- Brief -
The first line to copy is the one with "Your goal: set"; the last is the one with "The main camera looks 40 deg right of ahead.". Copy each line in that range exactly, leaving out all others.

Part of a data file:
※ ※ ※

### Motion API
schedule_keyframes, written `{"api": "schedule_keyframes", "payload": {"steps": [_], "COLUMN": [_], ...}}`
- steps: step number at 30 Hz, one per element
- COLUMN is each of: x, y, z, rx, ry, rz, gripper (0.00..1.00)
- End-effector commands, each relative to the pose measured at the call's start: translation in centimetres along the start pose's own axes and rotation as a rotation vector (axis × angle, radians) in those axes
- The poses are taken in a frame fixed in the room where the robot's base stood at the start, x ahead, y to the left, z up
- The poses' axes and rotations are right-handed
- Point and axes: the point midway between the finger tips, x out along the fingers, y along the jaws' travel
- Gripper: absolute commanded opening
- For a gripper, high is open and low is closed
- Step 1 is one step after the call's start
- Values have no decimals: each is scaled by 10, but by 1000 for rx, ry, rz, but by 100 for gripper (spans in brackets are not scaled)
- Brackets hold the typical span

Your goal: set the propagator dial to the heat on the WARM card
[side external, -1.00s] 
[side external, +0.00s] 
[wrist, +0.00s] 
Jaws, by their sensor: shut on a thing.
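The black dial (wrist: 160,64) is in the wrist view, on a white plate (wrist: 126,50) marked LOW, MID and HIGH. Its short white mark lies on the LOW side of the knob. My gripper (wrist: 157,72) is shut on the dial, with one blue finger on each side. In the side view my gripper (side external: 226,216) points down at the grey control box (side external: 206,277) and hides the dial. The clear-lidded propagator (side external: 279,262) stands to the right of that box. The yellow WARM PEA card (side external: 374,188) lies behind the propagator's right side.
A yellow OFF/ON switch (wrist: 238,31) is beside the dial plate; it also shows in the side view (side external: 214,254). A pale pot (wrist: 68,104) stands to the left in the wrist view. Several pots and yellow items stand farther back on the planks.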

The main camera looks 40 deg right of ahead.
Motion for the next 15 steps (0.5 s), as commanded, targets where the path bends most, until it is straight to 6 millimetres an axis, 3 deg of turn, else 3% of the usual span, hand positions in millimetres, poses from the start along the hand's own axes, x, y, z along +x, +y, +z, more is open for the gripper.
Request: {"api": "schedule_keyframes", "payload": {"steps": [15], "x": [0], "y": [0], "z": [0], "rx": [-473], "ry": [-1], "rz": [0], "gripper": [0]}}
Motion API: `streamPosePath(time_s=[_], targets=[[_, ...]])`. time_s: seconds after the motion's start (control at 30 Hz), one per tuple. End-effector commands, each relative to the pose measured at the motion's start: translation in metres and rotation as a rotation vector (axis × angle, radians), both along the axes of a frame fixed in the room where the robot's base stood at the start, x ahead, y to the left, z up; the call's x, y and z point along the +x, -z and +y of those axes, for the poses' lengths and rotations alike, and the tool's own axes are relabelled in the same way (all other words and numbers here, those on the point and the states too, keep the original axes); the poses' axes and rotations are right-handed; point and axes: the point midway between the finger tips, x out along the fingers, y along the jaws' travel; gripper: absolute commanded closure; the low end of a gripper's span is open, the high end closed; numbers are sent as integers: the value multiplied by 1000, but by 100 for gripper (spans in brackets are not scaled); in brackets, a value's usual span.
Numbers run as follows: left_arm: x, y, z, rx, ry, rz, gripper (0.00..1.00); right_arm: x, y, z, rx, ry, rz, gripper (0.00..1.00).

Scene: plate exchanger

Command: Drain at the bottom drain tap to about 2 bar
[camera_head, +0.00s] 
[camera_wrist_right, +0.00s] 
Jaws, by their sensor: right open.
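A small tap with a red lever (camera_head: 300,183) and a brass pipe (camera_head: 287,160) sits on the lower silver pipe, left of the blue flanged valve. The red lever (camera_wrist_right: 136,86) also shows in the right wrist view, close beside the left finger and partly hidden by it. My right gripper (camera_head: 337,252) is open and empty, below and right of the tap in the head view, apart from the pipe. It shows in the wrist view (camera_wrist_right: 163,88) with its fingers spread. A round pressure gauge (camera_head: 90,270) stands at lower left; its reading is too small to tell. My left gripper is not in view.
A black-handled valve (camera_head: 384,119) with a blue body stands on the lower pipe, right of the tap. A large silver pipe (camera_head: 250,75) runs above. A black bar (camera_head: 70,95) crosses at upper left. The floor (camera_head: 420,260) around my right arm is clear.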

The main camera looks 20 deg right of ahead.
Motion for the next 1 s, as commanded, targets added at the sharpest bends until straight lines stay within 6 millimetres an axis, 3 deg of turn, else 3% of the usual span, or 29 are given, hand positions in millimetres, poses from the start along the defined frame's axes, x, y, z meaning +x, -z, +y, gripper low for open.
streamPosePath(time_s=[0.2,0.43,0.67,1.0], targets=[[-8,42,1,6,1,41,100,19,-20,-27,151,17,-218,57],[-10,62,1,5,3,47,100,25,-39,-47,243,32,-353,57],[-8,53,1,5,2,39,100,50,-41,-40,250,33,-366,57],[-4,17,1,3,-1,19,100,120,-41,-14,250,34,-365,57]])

※ ※ ※

- Expected answer -
Your goal: set the propagator dial to the heat on the WARM card
[side external, -1.00s] 
[side external, +0.00s] 
[wrist, +0.00s] 
Jaws, by their sensor: shut on a thing.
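The black dial (wrist: 160,64) is in the wrist view, on a white plate (wrist: 126,50) marked LOW, MID and HIGH. Its short white mark lies on the LOW side of the knob. My gripper (wrist: 157,72) is shut on the dial, with one blue finger on each side. In the side view my gripper (side external: 226,216) points down at the grey control box (side external: 206,277) and hides the dial. The clear-lidded propagator (side external: 279,262) stands to the right of that box. The yellow WARM PEA card (side external: 374,188) lies behind the propagator's right side.
A yellow OFF/ON switch (wrist: 238,31) is beside the dial plate; it also shows in the side view (side external: 214,254). A pale pot (wrist: 68,104) stands to the left in the wrist view. Several pots and yellow items stand farther back on the planks.

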The main camera looks 40 deg right of ahead.

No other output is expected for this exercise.